We’ve always wanted to deepen our relationship with our readers, partners, and the community that has continued to support and champion us. We also increasingly realise that people desire connection. We felt we had a part to play in building a community of data storytellers in Asia, furthering our goal of making craft, data, and information more accessible for everyone.

What does it mean to be a part of Kawan, and how do I sign up?
We’re committed to making our subscriptions affordable to students, budding journalists, and our regional friends, but have options for those who want to be more involved!


The first is called Kru, which is at USD 2 a month, and means crew in Bahasa Melayu. This tier allows subscribers access to all content pieces and exclusive updates.


Second, we have Kaki, meaning friend in Singlish. At USD 5 a month, Kaki subscribers’ additional benefits will be access to the Kawan group chat platform, connecting with other members, and getting to hang out with our editorial team virtually! Annual subscribers will also get cool merch each year and a generous 30% discount to our End-of-Year in-person party!
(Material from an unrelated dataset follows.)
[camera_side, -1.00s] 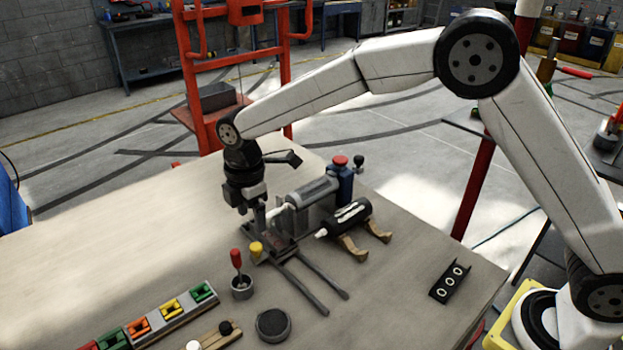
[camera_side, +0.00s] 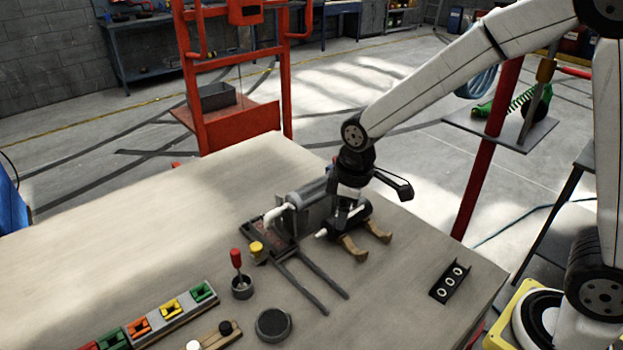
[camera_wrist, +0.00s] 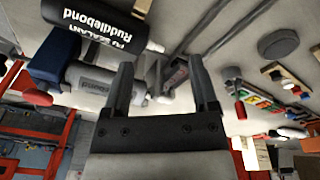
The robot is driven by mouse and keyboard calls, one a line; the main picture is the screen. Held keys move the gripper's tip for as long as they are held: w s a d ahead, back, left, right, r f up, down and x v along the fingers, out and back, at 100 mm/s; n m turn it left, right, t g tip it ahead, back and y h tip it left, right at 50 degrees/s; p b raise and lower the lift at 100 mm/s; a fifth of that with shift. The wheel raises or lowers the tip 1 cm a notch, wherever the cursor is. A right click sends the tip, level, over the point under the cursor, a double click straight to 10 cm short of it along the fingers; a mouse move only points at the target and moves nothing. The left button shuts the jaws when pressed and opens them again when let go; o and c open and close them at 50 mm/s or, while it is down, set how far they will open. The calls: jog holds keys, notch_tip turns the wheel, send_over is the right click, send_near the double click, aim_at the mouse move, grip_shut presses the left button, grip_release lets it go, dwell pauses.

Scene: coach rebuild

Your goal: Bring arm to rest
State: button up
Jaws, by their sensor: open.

Our best stans can choose the third tier, Kaum, which means tribe in Bahasa Melayu, at USD 15 a month. You’ll get everything Kaki members have and more. This includes complimentary tickets to our End-of-Year dinner party, letters from us on our plans, and a shoutout in our annual wrap in recognition of your support!

If you sign up for an annual subscription, you’ll also receive an additional 17% discount to your membership fee as a perk! 😊

What’s new about Kontinentalist in Kawan?

In Kawan, we're stepping up our game and bringing you more regular and new content pieces!! We’ll be sharing more behind-the-scenes insights into our stories and craft, introducing the awesome team behind it all, and chatting with talented data storytellers and practitioners in the region. Plus, you’ll also get to keep up with the freshest happenings and developments from the data viz world in Asia!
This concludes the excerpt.